### Task
Type again, exactly, the lines below from the start through the line that includes "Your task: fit".

### Supplied material
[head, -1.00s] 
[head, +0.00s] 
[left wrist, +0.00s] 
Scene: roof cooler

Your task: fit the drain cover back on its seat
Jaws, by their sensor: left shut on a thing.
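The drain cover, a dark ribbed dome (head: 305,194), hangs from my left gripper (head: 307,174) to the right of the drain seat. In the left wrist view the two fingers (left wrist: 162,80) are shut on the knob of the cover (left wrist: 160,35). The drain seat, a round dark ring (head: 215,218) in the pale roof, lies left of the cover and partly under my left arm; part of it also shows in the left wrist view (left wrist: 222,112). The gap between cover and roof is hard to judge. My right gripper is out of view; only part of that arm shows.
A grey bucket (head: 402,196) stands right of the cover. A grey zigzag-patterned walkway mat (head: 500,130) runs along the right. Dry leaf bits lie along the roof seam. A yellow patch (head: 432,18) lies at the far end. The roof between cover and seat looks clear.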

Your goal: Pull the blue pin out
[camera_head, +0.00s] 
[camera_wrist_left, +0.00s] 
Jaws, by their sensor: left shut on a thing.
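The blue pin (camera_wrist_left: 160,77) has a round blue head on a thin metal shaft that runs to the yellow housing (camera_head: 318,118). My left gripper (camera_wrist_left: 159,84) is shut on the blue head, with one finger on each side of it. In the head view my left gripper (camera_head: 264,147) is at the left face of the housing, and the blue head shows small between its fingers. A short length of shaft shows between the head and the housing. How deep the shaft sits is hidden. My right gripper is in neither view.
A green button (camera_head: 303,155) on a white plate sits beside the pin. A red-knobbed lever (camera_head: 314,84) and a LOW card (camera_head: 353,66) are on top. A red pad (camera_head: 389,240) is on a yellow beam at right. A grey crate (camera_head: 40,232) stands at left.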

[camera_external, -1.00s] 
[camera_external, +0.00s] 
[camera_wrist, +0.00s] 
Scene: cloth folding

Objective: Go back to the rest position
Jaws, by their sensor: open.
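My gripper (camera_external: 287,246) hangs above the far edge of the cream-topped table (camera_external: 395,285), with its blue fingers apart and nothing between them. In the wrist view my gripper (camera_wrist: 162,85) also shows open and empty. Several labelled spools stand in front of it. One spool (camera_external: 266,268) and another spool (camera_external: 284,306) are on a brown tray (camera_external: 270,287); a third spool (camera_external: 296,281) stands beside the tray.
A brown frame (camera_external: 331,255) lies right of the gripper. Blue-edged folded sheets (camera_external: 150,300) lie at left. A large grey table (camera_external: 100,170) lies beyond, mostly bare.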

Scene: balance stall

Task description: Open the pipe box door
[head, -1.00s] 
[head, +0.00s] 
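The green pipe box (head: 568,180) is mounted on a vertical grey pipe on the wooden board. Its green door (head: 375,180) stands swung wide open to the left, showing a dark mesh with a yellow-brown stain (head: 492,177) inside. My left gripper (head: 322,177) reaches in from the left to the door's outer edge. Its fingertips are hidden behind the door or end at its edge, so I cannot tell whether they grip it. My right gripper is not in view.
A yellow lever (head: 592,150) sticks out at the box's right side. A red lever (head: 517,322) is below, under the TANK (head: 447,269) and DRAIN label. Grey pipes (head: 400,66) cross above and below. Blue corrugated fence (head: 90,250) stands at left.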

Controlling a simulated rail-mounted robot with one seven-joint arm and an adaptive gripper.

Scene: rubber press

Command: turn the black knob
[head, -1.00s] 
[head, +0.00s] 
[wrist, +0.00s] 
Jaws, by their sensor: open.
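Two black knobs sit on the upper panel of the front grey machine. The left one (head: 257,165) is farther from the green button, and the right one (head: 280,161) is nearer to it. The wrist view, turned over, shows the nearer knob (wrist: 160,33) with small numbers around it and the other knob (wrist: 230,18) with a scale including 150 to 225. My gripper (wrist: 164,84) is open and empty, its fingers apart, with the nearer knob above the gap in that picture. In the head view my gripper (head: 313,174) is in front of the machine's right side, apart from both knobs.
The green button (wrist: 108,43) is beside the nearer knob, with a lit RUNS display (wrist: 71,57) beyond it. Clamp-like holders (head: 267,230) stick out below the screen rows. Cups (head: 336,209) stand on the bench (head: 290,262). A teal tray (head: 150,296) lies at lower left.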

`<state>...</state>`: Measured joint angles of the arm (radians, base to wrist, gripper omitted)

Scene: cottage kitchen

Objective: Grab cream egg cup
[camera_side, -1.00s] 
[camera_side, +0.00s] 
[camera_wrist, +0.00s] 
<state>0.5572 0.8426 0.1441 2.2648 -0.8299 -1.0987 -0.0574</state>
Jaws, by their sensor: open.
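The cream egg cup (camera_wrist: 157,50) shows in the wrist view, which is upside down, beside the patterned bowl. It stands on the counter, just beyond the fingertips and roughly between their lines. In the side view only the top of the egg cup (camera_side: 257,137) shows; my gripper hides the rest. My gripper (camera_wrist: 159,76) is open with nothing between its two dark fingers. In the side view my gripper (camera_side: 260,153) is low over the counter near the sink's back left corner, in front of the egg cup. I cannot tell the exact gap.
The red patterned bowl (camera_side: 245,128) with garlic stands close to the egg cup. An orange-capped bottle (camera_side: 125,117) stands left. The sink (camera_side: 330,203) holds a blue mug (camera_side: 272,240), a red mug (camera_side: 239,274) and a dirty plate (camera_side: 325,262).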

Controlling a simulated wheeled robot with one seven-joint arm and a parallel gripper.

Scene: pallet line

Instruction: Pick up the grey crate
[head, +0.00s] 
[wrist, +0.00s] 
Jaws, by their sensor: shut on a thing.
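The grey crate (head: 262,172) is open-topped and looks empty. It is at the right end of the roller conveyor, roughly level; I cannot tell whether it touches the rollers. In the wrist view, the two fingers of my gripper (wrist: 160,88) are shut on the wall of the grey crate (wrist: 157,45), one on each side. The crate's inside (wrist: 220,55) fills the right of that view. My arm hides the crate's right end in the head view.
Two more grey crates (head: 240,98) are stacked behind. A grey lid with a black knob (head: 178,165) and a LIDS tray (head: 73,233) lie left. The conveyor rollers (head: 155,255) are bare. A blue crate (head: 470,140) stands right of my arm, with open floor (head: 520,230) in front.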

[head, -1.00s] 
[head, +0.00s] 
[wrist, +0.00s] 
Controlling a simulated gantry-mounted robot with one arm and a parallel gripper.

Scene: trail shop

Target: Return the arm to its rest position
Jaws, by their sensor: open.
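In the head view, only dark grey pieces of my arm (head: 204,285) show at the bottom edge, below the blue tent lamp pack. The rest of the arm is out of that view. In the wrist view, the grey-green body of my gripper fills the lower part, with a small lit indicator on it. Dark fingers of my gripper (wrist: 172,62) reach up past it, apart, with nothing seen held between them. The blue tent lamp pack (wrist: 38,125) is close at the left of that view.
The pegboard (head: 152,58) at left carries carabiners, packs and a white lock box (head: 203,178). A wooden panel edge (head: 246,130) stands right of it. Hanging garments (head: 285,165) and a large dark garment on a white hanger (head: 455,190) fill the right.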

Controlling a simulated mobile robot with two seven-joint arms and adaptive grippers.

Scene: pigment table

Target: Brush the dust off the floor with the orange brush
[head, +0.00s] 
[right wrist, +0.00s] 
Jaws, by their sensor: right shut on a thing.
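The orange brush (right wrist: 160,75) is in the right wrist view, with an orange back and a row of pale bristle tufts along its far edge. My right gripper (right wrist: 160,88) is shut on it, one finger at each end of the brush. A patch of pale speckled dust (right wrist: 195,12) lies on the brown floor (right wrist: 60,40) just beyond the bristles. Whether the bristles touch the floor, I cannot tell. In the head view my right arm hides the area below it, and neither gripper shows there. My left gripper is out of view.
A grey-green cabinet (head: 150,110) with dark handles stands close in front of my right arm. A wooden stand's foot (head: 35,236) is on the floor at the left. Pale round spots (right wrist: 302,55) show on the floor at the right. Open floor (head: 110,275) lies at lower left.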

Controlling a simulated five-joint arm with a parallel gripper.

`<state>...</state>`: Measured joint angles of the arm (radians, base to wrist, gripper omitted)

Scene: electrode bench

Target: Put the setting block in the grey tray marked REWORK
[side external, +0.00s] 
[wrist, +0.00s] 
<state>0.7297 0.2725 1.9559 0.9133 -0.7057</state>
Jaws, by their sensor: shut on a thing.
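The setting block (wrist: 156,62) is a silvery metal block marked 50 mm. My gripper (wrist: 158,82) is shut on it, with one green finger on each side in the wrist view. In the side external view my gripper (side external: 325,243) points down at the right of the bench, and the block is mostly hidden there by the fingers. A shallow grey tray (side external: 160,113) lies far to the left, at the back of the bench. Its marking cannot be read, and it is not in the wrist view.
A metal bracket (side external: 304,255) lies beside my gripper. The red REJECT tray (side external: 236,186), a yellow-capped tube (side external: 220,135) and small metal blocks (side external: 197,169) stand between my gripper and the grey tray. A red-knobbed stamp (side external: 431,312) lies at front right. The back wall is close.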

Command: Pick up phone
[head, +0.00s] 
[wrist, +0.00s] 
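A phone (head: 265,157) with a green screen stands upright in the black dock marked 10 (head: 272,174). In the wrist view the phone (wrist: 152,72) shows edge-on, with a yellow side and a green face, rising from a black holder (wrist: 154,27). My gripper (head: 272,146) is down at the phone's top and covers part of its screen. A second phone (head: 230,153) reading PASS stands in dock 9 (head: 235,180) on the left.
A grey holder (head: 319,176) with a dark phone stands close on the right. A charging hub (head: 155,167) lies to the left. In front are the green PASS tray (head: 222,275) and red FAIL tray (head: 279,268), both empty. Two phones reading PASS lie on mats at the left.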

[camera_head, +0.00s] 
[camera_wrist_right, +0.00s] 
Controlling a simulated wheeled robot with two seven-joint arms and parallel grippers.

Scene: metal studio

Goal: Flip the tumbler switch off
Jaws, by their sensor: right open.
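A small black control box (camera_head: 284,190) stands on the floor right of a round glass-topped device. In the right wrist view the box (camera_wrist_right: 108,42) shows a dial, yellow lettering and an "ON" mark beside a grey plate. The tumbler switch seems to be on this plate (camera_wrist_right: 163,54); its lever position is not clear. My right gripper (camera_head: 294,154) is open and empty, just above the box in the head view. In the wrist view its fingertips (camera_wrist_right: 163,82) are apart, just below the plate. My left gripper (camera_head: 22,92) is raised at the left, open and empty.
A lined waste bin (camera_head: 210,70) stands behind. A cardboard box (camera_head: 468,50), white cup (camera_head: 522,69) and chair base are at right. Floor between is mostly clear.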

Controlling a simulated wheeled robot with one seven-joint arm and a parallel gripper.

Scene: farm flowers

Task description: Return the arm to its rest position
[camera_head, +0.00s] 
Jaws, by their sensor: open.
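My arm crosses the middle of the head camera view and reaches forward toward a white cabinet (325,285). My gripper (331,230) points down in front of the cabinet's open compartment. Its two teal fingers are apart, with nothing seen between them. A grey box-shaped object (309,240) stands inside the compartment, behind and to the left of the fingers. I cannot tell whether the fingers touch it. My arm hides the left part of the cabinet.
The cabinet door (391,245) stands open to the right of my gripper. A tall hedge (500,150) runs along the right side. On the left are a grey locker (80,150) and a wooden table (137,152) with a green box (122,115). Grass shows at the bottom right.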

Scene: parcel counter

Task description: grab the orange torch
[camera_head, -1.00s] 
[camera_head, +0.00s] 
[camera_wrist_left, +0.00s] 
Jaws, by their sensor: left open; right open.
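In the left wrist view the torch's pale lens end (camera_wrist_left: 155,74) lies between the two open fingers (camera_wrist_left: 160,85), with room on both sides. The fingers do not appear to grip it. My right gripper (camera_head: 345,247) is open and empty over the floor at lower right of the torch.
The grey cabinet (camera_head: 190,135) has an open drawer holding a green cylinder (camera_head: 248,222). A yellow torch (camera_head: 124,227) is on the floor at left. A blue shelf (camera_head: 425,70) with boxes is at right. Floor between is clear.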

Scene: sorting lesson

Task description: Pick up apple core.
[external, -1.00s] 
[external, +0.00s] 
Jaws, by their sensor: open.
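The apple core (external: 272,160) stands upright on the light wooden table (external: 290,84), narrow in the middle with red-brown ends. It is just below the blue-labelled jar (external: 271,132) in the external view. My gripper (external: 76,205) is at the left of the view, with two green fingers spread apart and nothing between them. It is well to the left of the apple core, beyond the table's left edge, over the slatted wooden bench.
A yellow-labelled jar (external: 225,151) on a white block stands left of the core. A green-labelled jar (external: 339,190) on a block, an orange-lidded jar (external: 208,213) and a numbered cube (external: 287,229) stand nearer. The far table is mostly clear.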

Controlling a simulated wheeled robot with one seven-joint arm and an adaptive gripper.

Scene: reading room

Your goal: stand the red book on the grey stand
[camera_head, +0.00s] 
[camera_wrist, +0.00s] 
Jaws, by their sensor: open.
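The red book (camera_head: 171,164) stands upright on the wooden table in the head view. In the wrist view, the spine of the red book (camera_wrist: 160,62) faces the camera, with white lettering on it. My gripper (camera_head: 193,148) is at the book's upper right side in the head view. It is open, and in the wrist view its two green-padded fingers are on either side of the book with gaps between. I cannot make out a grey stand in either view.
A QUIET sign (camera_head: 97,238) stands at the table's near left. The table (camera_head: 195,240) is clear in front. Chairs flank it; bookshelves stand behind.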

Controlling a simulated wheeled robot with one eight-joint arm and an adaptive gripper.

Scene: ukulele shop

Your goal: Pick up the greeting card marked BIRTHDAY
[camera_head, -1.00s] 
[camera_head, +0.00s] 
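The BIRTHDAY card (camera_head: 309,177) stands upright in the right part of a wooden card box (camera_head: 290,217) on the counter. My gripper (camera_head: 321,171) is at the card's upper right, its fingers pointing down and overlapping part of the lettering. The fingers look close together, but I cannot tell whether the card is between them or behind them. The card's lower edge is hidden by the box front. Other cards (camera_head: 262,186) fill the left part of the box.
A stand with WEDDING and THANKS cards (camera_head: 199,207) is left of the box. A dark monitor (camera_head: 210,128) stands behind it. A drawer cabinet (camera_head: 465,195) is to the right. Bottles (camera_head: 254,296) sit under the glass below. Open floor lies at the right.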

### Full solution
[head, -1.00s] 
[head, +0.00s] 
[left wrist, +0.00s] 
Scene: roof cooler

Your task: fit the drain cover back on its seat

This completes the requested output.